INNOVATION
Firmus locked a 12-year, 600 MW deal with Gunvor to power South Australian AI campuses with new solar, wind, and battery storage.
1 Jul 2026

Firmus Technologies, an Australian data centre developer, has signed a 12-year agreement with commodities trader Gunvor Group for 600 megawatts of electricity to supply artificial intelligence data centres in South Australia.
Signed on June 29, it requires Gunvor to build 1.2 gigawatts of new renewable generation and 1.5 gigawatt-hours of battery storage by 2032. Firmus said the new capacity would not otherwise have been built without the contract.

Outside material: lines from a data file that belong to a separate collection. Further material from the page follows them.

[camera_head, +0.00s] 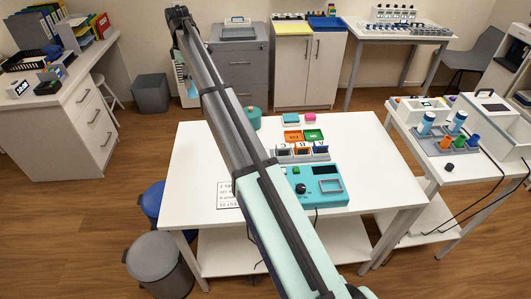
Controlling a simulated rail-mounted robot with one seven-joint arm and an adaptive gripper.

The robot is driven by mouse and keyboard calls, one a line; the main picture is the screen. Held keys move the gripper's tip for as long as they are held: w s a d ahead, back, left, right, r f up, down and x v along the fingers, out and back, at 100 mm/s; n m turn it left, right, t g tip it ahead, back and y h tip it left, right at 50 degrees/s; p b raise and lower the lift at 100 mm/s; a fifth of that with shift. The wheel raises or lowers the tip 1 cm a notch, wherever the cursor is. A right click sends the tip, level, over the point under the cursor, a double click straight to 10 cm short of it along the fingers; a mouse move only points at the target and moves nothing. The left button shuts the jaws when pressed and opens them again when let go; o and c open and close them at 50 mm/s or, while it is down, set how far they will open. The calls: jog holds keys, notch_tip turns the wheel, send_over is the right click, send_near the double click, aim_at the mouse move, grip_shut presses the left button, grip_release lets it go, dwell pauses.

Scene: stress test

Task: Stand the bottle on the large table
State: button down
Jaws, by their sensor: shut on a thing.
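The large white table (370,160) stands in the middle of the view. My arm crosses in front of it from the lower right to the upper left and covers part of its top. A teal rounded object (253,118) on the large table is partly hidden by my arm.
On the large table are a teal device (325,186), orange (293,137) and green (314,135) pieces and several lettered holders. A right-hand table (437,178) stands close by. A grey bin (158,262) is at lower left.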

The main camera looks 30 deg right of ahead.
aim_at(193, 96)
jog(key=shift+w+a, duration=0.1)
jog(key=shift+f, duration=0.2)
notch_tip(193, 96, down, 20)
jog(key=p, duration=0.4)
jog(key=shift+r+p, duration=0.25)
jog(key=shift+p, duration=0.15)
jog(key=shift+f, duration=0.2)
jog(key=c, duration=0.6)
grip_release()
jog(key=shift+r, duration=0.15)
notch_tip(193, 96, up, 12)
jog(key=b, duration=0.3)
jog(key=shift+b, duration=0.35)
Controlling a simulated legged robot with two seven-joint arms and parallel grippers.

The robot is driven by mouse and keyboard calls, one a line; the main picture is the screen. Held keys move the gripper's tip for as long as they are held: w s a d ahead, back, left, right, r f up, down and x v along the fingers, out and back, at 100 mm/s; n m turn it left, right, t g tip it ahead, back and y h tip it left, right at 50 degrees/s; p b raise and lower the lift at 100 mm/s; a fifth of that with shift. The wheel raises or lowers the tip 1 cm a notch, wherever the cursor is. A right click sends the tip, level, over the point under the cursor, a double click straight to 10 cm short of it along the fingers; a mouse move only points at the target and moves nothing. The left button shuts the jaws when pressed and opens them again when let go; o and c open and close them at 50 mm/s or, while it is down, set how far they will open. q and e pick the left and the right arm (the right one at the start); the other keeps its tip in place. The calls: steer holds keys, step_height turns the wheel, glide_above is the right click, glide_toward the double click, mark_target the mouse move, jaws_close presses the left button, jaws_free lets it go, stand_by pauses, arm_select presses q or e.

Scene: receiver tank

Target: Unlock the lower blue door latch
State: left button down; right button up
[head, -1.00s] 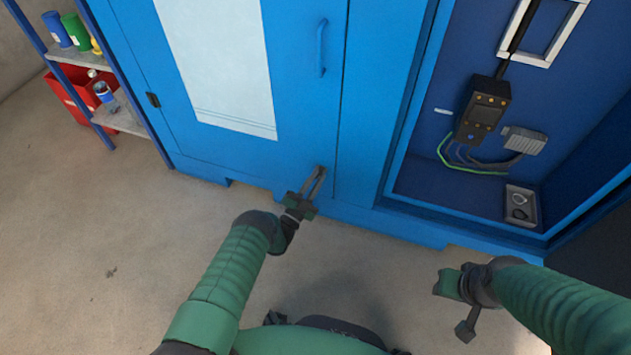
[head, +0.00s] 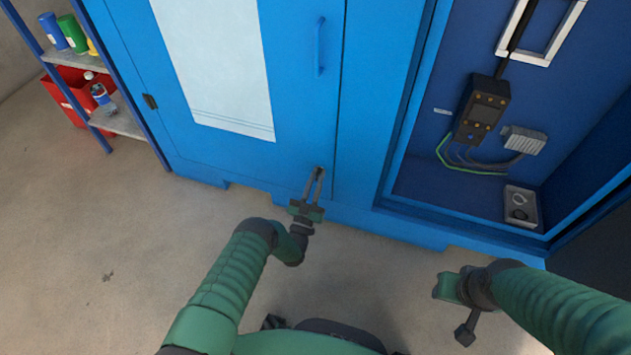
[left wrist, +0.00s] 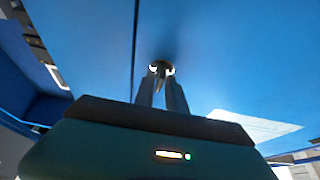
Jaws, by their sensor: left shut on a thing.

A key part of the arrangement is a long-term agreement to buy output from a 200MW, 800MWh battery storage project near Brinkworth, in South Australia's Mid North, being developed by GreenPoint Energy. The battery uses grid-forming technology, which helps stabilise electricity networks with high shares of wind and solar. South Australia already relies heavily on renewables for its power supply.
To meet Australia's National Data Centre Expectations, government guidance issued in March, the arrangement ties new data centre development to additional renewable power and storage capacity, rather than allowing data centres to draw on existing supply.
Oliver Curtis, co-chief executive of Firmus, said the choice of location was deliberate. "We're building our AI Factories in regional South Australia because they're the right locations for large-scale AI infrastructure and the energy investment that goes with it," he said.
Among the largest agreements of its kind in Australia, it reflects growing pressure on data centre developers globally to demonstrate that new computing capacity is matched by new clean power supply, rather than adding strain to existing grids.
Data centres built for AI workloads consume significantly more electricity than conventional facilities, a trend that has drawn scrutiny from regulators and grid operators worldwide as demand for computing power accelerates.
Whether the model can be replicated at scale remains an open question. Grid-forming battery projects of this size are still relatively rare, and their success in stabilising renewable-heavy networks will be watched closely by other developers considering similar arrangements elsewhere in Australia.